Subscribe to the newsletter and get Edwardian-themed news delivered straight to your inbox!

Spanish Caribbean

The Sugar Industry in the Dominican Republic


Sugar production in the Caribbean has been on my mind as I work on the second Arroyo Blanco book, A Time For Desire. In it, Roberto Sandoval and Rosa Castillo, who you might remember as one of the suffragettes in A Summer for Scandal, team up against one of the land-grabbing American corporations that took over the sugar industry in the Dominican Republic and Puerto Rico in the late 19th century.

Though sugar cane was introduced to the island of Hispaniola in the early 1500s by Spanish colonists, the sugar industry in what would later become the Dominican Republic did not develop as extensively as it did in Cuba and Puerto Rico until the outbreak of two foreign wars.

Until the mid-19th century, the Dominican sugar industry had been largely in command of criollo planters. (Criollos were the descendants of Europeans who were born in America.) Cattle ranching had been the predominant economic activity on that side of the island; during the first four hundred years of the colony, sugar cane cultivation was never as prevalent in Santo Domingo as it was in neighboring Haiti, Puerto Rico or Cuba. Various factors contributed to this, the main one being that the labor-intensive sugar production was maintained by the use of slave labor.

Slaves harvesting sugar cane.
Slaves harvesting sugar cane in the Caribbean.

For decades, limited resources in the eastern half of Hispaniola discouraged the importing of slaves. Once slavery was abolished when Haitian forces assumed control of the Dominican side of the island in 1822, sugar production decreased even more.

Political instability throughout the first half of the 19th century, from the Haitian occupation of 1822 to the War of Restoration in 1865, continued to limit sugar production.

At the beginning of the 1860s, civil war broke out in the United States. The booming sugar industry of the American South was severely impacted by the conflict. As production decreased and market demand increased, greater amounts of sugar were imported from the Caribbean.

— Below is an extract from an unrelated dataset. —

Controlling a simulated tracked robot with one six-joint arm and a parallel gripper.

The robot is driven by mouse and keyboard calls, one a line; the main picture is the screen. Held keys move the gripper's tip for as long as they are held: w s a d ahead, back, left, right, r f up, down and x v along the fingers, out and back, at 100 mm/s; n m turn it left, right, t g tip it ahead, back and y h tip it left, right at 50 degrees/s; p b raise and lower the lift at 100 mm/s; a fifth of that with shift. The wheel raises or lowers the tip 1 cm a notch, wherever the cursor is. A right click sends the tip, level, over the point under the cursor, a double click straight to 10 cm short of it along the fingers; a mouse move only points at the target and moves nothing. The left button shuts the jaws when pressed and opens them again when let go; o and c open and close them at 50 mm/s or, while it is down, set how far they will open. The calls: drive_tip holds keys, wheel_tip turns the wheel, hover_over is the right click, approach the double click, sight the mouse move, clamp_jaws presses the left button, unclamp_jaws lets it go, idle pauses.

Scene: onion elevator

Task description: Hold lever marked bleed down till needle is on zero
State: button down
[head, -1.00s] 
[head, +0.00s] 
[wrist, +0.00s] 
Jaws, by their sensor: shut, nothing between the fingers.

Illustration depicting a celebration at the end of the Ten Years' War.
Celebrating the end of the Ten Years’ War. Image courtesy of Wikimedia Commons.

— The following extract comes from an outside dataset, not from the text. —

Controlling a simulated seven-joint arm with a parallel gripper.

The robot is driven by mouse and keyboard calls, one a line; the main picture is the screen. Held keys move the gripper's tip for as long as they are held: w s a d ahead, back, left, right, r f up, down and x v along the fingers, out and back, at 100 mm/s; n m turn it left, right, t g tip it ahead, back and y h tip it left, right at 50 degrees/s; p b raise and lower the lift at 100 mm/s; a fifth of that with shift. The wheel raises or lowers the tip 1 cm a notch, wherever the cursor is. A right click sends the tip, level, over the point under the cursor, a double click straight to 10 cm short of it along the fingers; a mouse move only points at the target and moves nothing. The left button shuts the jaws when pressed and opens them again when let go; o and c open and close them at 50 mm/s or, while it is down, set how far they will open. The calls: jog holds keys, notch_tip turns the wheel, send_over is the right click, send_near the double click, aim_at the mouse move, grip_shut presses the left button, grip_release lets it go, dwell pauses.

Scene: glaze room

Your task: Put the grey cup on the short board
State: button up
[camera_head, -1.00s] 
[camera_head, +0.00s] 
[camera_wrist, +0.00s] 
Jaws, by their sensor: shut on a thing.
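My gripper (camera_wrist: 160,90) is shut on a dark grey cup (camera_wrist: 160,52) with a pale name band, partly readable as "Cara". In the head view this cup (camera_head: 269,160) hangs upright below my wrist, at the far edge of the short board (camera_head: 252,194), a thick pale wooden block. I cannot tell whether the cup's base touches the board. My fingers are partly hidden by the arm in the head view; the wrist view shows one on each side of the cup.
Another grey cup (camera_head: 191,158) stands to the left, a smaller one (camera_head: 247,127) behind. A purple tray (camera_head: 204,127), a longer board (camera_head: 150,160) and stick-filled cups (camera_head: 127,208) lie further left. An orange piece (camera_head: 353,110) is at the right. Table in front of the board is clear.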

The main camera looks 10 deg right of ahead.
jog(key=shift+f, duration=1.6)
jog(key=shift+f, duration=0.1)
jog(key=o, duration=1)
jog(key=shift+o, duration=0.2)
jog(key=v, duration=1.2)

1868 marked the beginning of the Ten Years’ War in Cuba. Cuban planters fled to the neighboring Dominican Republic, where they contributed to the modernization of the sugar industry and became, along with Spanish and Italian entrepreneurs, the main investors in the revitalized industry.

By the beginning of the 20th century, traditional Dominican export crops like coffee, cacao and tobacco had been replaced by sugar. While Dominicans still cultivated sugar cane in their fields, ownership of the great sugar mills had passed to these foreign investors…and to large American corporations like the New-Jersey based South Porto Rico Sugar Company and the Connecticut-based West Indies Sugar Finance Corporation.

Cuban sugar refinery plant in 1857.
Cuban sugar refinery plant, 1857. Image courtesy of the Library of Congress.

Aided by concessions and tax exemptions from the Dominican government, these corporations established large sugar estates in the eastern provinces. The land for these agricultural estates came from the independent farmers who’d lived in and worked on the land for generations. “By a combination of outright purchase, cajolery, tricks, threats, violence and legal maneuvers, the sugar companies easily wrestled homesites, farms and grazing land from their former holders or owners, leaving them landless and destitute,” wrote the American Bruce J. Calder 1 , who recounted how these suddenly landless peasants became dependent these sugar estates for wages.

Unemployment grew in the east, unrelieved by the corporations, who preferred to import labor from Haiti and other Caribbean islands during harvest time.

Hervesting sugar cane in the Dominican Republic, 1920.
Hervesting sugar cane in the Dominican Republic, 1920. Image courtesy of the Library of Congress.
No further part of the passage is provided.